--- Stored data ---
* * * * *

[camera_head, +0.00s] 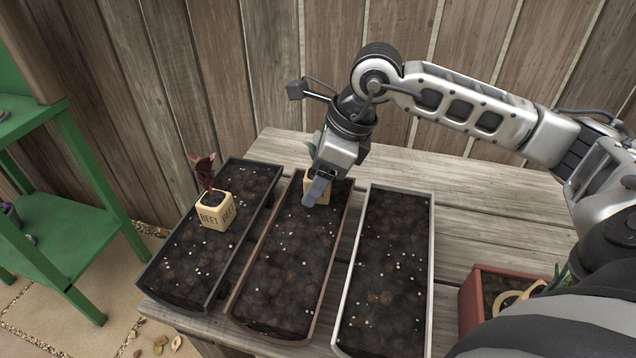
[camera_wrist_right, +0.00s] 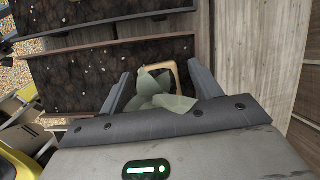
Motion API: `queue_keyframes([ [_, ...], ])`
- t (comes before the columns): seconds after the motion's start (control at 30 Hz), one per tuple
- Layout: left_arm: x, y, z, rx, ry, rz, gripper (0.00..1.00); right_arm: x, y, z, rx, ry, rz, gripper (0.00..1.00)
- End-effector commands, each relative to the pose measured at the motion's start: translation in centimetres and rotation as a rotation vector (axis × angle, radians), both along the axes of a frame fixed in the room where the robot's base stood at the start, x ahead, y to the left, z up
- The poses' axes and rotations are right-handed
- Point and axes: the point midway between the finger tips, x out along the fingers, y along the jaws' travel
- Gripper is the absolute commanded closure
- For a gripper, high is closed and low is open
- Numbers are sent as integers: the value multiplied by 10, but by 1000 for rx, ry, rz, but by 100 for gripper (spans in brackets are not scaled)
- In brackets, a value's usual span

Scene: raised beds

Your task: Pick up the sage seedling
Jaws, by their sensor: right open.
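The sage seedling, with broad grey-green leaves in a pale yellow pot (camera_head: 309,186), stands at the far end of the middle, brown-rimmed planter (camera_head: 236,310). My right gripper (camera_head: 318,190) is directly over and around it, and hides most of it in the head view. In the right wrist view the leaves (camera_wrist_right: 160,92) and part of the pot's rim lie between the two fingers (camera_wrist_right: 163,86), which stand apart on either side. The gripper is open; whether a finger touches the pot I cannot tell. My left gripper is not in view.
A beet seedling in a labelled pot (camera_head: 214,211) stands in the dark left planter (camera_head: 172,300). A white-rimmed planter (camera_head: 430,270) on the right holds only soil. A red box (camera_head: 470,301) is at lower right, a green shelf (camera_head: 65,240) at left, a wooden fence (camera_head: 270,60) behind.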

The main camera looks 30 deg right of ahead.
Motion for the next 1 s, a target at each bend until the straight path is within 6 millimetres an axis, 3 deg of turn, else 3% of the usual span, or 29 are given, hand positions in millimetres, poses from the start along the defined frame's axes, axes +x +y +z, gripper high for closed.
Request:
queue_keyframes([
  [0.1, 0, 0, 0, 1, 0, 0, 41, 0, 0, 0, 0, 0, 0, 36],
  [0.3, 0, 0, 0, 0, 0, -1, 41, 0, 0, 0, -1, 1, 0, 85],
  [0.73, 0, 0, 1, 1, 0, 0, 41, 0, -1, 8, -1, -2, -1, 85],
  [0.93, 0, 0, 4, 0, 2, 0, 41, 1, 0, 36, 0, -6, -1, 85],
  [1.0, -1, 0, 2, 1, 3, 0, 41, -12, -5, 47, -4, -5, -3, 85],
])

* * * * *

--- Task description ---
Give back, exactly as written, each line from the one that contains "- t (comes before" through the one that contains "Your task: Pick up the sage seedling".

--- Result of the task ---
- t (comes before the columns): seconds after the motion's start (control at 30 Hz), one per tuple
- Layout: left_arm: x, y, z, rx, ry, rz, gripper (0.00..1.00); right_arm: x, y, z, rx, ry, rz, gripper (0.00..1.00)
- End-effector commands, each relative to the pose measured at the motion's start: translation in centimetres and rotation as a rotation vector (axis × angle, radians), both along the axes of a frame fixed in the room where the robot's base stood at the start, x ahead, y to the left, z up
- The poses' axes and rotations are right-handed
- Point and axes: the point midway between the finger tips, x out along the fingers, y along the jaws' travel
- Gripper is the absolute commanded closure
- For a gripper, high is closed and low is open
- Numbers are sent as integers: the value multiplied by 10, but by 1000 for rx, ry, rz, but by 100 for gripper (spans in brackets are not scaled)
- In brackets, a value's usual span

Scene: raised beds

Your task: Pick up the sage seedling

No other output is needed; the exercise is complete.